С.Лишаев: Сакрального.

М.Михайлова: Сакрального, божественного. Вот отсюда и, между прочим, та напряженная борьба, которая происходит в Священном Писании, скажем, в сознании ветхозаветного Израиля. Когда появляется представление об истинном Боге, да, тогда отменяется наша зависимость от…

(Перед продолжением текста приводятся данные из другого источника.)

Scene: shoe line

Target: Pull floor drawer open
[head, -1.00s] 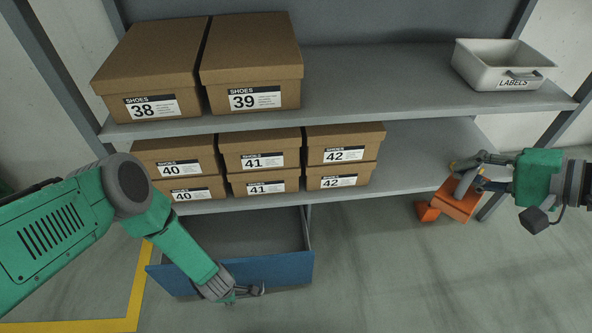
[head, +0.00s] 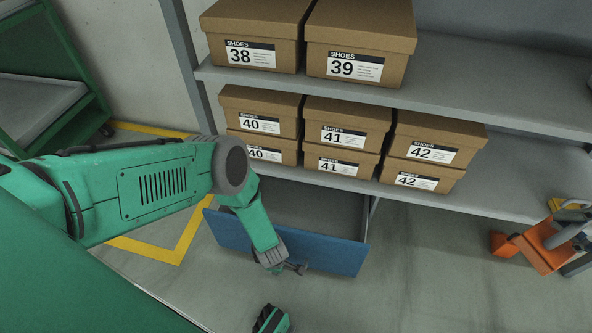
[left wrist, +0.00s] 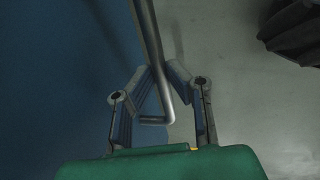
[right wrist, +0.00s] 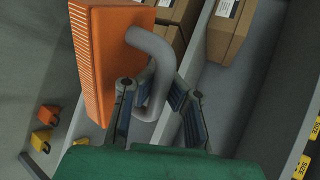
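A blue floor drawer (head: 228,231) is open below the shelf rack, its grey inside showing. My left gripper (head: 288,268) is at the drawer's front. In the left wrist view its fingers (left wrist: 165,75) close in on both sides of the grey bar handle (left wrist: 150,30), next to the blue drawer front (left wrist: 60,80). My right gripper (head: 574,222) is at the right edge. In the right wrist view its fingers (right wrist: 160,88) are around the grey curved handle (right wrist: 158,55) of an orange thing (right wrist: 108,55).
Labelled shoe boxes (head: 340,137) stand on two grey shelves (head: 500,115) above the drawer. A green cart (head: 70,50) stands at the far left. Yellow tape (head: 150,250) marks the floor. Another orange piece (head: 504,244) is near the right gripper.

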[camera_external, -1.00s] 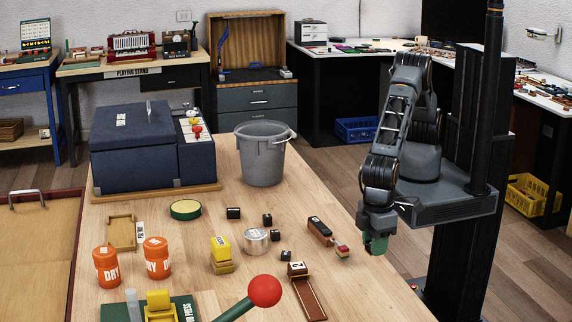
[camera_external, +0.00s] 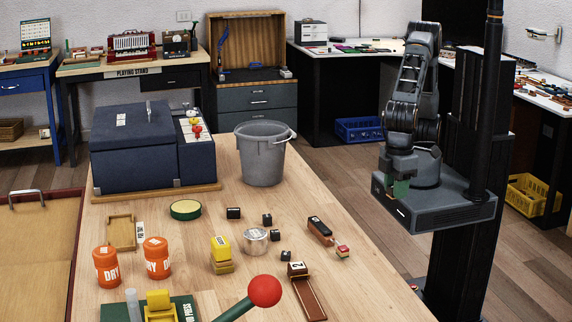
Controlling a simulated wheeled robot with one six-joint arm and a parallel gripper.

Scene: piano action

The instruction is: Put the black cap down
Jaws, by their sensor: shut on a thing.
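My gripper (camera_external: 397,190) hangs over my own base, to the right of the table and clear of the tabletop. It points down and is shut on something small and dark, which I take to be the black cap; its outline is hard to make out against the dark fingers and base. A green patch shows at the fingertips.
A grey bucket (camera_external: 262,158) and a dark blue box (camera_external: 133,145) stand at the table's back. Orange jars (camera_external: 107,267), yellow blocks (camera_external: 221,250), a silver tin (camera_external: 256,241) and a red-ended lever (camera_external: 265,291) stand nearer. The table's right side (camera_external: 365,285) is clear.

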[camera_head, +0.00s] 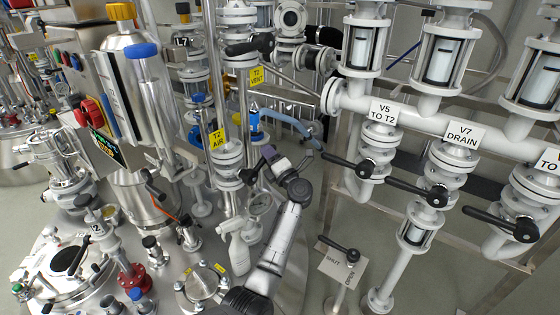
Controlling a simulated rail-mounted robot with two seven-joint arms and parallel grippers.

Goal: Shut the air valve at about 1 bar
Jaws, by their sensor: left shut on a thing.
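The yellow T2 AIR label (217,138) hangs on the pipework left of centre. Below and right of it is the white flanged air valve (228,172). My left gripper (262,166) is beside this valve, at the end of my grey arm coming up from the bottom middle. Its jaws are shut on the valve's dark handle, which is mostly hidden by the jaws, so its angle is hard to tell. My right gripper is not in view.
The yellow T2 VENT label (256,75) is above. A light-blue hose (292,122) runs close above my gripper. White pipes with black-handled valves, marked V5 TO T2 (382,111) and V7 DRAIN (461,133), fill the right. A SHUT/OPEN plate (340,267) stands at lower right.

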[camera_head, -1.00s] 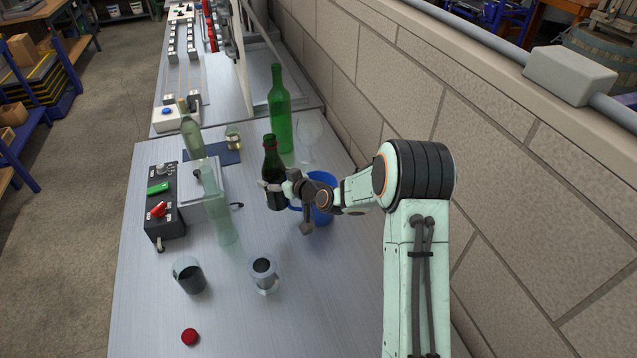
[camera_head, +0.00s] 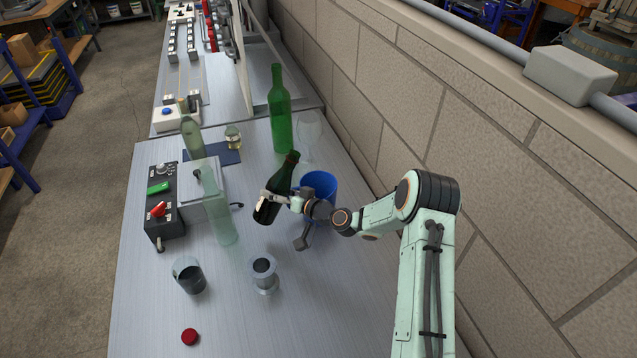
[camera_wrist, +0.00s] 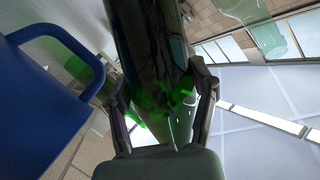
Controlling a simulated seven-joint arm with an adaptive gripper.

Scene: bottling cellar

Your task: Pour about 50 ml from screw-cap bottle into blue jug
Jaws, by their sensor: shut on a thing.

С.Лишаев: Природных богов.

М.Михайлова: …светил, от стихий.

С.Лишаев: Да, действительно, это так. И для греков, о которых мы уже упоминали, собственно говоря, космос – это прежде всего… Если угодно, его упорядоченность, его гармония, украшенность, «космеус» как «красота», и в тоже время «украшение». Т.е. выражалось, прежде всего, в прекрасном звездном небе, вот этим порядком идеальным. Ближайшая чувственная сфера, ближайшая к идеальным сферам, к метафизическим сферам бытия для Платона и неоплатоников – это, собственно, вот звездный свод. Это некое наиболее чистое и совершенное выражение истинного бытия для Платона. Поэтому здесь эта вертикаль, конечно же, сразу же выстраивается.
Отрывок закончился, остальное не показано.